On my True Grit I have used all Douglas Fir marine ply for the hull. I paid the price and have no regrets. But for the topsides I have again compromised. After a fair amount of research I decide to go with MDO (medium density overlay) http://www.plumcreek.com/downloads/productInfo/MDO.pdf. This is an exterior ply with a resin coated fiber surface. It is available with both or just one side coated. A common usage is exterior signs and some local lumber yards may stock it. My experience is the the number of voids are very low (again look at the edges) but the surface quality will vary. Get a sheet out in the sun and look across the surface. The lesser quality sheets will allow the grain to print through the coating. The better stuff is very smooth.

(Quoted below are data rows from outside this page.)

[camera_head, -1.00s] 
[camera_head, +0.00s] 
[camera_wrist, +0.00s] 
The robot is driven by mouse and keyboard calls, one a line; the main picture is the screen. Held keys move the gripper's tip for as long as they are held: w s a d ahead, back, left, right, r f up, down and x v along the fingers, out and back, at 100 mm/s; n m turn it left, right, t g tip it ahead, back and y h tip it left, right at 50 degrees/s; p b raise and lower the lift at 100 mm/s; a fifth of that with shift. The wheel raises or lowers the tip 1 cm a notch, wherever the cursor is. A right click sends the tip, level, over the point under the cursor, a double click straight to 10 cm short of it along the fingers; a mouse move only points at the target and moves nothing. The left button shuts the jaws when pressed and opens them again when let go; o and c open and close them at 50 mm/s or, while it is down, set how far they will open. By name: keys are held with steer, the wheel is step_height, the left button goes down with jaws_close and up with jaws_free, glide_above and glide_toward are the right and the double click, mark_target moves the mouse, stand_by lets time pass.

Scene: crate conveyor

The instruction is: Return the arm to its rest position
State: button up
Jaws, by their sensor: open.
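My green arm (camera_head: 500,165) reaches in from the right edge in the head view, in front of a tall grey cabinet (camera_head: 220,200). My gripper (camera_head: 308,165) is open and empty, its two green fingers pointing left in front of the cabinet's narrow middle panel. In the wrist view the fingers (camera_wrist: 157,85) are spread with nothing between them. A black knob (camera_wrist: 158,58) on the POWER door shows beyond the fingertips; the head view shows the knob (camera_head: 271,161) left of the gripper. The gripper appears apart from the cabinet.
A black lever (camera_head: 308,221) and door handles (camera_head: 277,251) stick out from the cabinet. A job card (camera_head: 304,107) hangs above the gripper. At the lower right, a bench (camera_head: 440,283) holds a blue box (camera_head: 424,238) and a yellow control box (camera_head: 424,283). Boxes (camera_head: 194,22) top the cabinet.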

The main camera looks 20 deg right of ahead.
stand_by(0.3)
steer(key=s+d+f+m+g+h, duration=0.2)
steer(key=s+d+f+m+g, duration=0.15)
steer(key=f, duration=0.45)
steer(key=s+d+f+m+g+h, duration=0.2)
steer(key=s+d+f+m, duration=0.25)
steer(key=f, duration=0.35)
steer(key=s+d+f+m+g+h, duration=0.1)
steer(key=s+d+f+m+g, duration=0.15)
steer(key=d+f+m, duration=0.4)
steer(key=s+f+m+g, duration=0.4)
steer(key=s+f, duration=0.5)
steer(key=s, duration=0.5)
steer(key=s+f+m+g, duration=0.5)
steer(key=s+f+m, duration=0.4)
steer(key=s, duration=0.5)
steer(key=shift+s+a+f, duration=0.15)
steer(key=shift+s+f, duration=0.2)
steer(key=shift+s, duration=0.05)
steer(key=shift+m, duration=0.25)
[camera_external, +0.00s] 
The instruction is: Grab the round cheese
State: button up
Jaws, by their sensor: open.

The thinnest I have found is 3/8" and thickest is 3/4". Some boat builders have used this for hulls and just painted without glassing. I guess that might be workable for some but running rivers my hulls tend to take a lot of abuse hitting debris in the water (not to mention the dock now and then). I would be concerned with scraping the paint off and exposing bare wood. Glass and epoxy lend a lot of abrasion resistance. Also the MDO is softer than DF and I feel it would dent easier when the hull impacts something. Not a huge concern on the topsides.

My advice is if you can find GOOD exterior it can be considered but you won't find it at Lowes are Home Depot. All in all marine is usually a better choice.